» **Problem requirements**: Where a line contains the word "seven", copy that line.

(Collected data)
□ □ □

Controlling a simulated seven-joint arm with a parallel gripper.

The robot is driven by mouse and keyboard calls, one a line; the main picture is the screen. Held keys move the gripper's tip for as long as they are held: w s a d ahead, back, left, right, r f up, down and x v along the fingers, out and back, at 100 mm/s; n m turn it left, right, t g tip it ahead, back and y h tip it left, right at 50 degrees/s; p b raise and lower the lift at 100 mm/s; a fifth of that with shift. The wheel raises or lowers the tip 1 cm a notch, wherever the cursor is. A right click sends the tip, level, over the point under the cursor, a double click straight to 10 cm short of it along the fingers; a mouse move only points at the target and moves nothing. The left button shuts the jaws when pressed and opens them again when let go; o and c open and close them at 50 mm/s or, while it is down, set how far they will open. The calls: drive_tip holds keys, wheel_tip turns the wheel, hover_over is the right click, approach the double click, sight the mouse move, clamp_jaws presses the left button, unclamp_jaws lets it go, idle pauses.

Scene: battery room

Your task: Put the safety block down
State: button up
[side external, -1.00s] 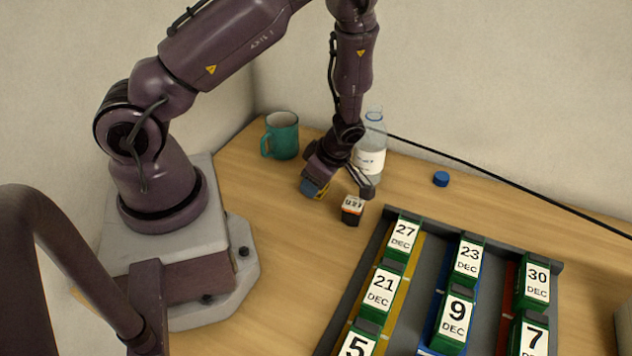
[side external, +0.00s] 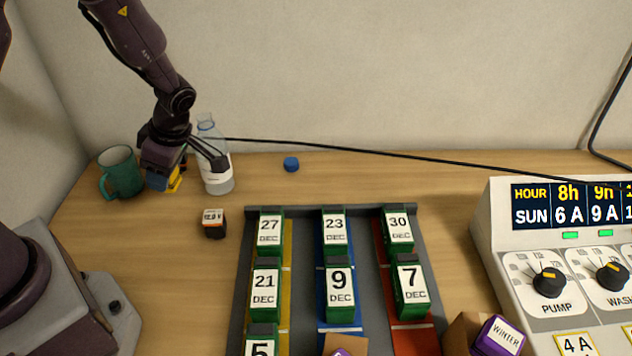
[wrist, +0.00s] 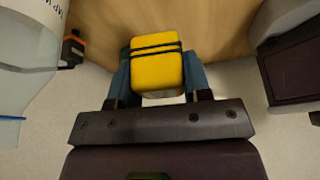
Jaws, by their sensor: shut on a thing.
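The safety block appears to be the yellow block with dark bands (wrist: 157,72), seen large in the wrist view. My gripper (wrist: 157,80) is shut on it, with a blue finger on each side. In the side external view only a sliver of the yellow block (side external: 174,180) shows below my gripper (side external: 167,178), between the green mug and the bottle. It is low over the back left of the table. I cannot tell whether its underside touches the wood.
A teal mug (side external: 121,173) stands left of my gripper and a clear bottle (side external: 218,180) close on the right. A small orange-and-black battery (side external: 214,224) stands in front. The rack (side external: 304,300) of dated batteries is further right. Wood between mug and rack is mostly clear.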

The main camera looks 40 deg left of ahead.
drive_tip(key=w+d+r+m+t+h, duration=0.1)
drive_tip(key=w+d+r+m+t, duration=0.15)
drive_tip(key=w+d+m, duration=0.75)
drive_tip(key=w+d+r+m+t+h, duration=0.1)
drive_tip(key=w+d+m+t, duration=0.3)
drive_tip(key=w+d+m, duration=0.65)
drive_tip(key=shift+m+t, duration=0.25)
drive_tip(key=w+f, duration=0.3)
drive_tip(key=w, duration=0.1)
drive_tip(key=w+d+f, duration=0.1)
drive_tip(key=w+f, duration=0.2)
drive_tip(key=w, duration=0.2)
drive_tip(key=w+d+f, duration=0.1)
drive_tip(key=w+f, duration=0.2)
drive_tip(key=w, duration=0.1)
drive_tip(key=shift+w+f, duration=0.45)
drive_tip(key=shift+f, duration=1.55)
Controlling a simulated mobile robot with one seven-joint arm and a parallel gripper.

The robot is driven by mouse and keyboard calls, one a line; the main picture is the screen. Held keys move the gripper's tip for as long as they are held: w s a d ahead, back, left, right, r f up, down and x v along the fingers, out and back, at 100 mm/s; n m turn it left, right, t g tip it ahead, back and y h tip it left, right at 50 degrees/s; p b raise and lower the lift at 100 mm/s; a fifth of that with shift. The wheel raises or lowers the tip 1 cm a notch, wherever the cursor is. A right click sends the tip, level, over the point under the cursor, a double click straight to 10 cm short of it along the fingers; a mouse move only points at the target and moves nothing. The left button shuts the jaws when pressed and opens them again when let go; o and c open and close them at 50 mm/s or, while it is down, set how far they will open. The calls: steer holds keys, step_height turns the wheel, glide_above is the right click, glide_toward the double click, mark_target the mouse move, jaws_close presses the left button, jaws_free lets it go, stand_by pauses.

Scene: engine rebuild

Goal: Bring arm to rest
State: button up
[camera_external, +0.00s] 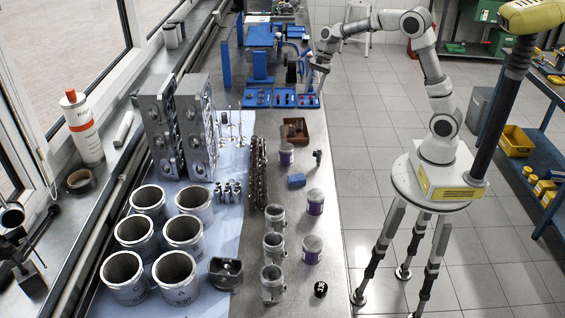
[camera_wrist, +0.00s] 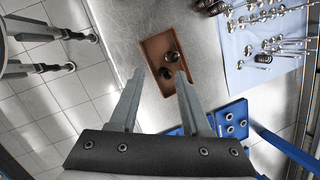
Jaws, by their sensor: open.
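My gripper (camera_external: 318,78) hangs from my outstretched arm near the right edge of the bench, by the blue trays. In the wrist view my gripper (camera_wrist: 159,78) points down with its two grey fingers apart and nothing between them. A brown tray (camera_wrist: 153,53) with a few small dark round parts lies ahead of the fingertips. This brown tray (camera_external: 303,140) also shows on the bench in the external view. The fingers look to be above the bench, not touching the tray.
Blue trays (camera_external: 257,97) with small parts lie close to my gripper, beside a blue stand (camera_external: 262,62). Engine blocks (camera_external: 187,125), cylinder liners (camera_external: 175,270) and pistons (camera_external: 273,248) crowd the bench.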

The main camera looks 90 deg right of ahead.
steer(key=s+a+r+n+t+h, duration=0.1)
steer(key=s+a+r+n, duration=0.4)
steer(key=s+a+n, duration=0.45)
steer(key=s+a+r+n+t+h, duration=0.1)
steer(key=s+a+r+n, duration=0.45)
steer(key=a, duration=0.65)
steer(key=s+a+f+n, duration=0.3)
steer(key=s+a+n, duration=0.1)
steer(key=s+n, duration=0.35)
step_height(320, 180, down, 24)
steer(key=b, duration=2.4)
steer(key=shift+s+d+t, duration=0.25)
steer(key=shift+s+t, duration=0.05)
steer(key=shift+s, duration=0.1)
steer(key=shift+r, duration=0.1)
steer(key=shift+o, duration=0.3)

□ □ □

» **Expected answer**:
Controlling a simulated seven-joint arm with a parallel gripper.
Controlling a simulated mobile robot with one seven-joint arm and a parallel gripper.

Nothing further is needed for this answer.